§ **To be done**:
Take every line from the material that has the word "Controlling" in it.

--- BEGIN Input records ---

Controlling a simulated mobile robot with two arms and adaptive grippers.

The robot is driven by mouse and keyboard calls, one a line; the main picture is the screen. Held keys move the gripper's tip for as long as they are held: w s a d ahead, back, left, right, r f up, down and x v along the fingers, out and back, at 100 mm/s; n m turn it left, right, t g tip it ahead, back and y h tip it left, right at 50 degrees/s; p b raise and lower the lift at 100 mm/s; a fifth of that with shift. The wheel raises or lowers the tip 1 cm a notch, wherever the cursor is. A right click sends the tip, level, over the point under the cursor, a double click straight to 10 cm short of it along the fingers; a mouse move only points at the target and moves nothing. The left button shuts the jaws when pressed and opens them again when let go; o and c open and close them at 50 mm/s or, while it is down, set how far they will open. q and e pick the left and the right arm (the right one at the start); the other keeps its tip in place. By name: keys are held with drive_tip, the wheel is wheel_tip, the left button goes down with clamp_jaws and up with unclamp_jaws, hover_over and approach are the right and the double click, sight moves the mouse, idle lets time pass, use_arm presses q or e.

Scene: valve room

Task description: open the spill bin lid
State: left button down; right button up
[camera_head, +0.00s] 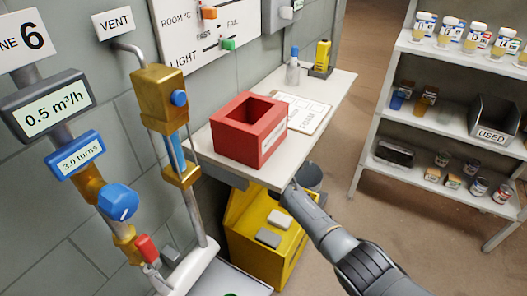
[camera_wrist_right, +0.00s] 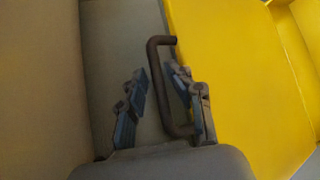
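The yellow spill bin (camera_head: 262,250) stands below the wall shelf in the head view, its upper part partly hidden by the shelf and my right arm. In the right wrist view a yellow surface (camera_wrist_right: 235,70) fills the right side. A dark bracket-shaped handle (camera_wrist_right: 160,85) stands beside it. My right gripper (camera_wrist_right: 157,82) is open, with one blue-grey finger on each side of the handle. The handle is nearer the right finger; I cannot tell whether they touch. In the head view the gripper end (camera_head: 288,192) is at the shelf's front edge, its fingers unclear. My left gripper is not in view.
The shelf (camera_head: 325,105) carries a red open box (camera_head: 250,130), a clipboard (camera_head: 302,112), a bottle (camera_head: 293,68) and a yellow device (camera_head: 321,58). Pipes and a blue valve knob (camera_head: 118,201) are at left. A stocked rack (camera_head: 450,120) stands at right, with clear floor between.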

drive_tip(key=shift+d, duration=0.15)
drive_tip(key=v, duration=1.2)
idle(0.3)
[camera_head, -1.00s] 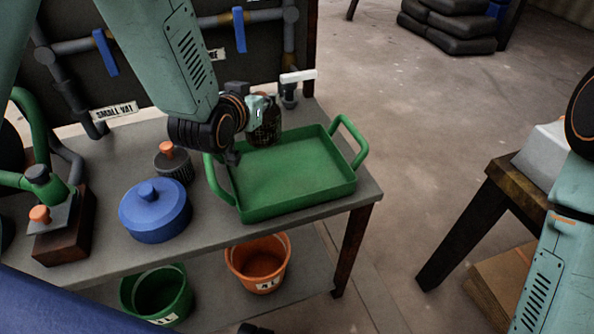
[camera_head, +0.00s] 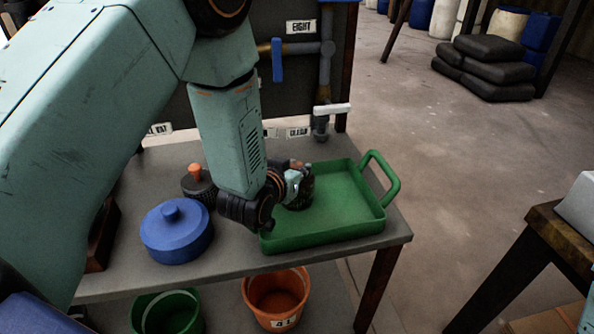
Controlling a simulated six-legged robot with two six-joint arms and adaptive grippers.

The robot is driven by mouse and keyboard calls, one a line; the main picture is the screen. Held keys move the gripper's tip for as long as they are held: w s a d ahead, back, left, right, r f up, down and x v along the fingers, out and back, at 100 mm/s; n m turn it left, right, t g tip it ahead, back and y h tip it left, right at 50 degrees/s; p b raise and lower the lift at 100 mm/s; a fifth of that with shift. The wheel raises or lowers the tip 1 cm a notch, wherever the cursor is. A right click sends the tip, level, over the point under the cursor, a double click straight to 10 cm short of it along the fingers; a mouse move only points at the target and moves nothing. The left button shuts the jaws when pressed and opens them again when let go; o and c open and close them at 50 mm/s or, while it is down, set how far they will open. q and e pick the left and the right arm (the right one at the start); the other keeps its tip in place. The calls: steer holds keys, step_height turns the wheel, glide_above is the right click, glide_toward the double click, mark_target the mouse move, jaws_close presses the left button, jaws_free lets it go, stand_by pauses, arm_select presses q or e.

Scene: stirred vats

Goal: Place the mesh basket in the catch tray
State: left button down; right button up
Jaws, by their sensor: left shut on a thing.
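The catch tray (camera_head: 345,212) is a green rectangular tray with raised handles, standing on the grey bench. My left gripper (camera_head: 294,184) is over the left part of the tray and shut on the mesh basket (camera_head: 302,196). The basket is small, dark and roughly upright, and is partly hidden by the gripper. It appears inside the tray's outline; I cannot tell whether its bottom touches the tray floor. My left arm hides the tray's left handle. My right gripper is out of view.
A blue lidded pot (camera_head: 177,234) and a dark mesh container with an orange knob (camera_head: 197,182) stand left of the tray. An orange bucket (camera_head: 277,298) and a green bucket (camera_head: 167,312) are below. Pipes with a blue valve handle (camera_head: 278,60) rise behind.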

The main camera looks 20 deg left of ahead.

--- END Input records ---

§ **Written answer**:
Controlling a simulated mobile robot with two arms and adaptive grippers.
Controlling a simulated six-legged robot with two six-joint arms and adaptive grippers.

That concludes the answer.